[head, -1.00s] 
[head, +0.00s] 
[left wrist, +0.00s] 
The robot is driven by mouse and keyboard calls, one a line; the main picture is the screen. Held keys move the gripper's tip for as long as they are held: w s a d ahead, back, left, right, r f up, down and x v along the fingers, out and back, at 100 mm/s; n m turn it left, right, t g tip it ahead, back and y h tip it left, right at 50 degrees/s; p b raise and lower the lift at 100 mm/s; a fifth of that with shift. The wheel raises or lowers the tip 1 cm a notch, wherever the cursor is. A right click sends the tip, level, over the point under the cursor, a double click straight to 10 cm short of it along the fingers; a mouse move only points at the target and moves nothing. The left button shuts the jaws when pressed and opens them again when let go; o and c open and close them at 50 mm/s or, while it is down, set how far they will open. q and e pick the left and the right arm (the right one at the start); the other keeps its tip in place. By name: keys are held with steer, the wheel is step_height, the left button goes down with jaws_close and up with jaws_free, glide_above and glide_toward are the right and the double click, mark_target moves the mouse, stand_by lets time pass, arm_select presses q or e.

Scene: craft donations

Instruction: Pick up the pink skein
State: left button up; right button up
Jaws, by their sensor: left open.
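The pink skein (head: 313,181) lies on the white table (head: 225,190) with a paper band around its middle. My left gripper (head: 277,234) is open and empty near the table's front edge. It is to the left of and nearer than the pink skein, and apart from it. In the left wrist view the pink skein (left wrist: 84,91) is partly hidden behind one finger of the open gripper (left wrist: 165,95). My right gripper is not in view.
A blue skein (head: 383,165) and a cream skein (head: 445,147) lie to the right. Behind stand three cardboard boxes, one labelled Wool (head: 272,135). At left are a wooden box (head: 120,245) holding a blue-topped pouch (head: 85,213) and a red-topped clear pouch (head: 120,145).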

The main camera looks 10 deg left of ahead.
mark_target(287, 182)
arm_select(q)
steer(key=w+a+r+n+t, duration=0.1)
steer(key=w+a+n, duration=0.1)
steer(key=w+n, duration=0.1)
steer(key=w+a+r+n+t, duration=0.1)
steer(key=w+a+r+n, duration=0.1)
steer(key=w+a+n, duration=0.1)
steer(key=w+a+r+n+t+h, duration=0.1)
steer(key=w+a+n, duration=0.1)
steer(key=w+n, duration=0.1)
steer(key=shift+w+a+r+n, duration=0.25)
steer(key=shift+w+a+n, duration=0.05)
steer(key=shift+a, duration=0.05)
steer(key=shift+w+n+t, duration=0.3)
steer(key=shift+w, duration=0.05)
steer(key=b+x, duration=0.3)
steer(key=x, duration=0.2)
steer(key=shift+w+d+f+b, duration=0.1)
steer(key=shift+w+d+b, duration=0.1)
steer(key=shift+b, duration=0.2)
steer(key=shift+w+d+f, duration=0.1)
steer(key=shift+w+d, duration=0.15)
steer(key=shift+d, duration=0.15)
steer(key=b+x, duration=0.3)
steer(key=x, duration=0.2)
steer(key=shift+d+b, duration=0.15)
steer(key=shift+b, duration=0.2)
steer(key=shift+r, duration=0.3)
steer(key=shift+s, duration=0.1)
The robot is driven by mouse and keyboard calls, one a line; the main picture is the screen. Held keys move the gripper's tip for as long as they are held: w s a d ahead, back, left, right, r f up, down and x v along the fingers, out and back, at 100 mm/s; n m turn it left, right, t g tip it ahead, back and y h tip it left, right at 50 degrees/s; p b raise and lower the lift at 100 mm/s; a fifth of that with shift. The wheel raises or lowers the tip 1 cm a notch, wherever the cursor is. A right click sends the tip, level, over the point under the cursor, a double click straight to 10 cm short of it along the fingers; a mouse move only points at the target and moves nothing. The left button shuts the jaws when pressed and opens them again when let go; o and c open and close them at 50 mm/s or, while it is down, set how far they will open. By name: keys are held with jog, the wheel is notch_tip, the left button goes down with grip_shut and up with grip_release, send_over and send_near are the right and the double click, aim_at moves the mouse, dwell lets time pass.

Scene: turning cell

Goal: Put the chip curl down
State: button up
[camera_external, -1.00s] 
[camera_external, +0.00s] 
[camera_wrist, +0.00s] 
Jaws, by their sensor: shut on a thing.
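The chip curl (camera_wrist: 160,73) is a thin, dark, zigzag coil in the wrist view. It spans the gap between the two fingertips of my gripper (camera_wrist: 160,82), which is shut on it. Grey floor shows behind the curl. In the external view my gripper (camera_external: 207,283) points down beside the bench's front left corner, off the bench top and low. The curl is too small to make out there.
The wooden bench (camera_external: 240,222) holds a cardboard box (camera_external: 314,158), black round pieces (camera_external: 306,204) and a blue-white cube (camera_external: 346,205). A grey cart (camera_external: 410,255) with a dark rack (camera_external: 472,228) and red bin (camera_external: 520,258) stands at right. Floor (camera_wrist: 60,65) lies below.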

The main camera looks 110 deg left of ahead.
——————————
Task objective ▸
Tally the lines above that contain the word "Scene", and reply with only the number.

Reply to the task ▸
2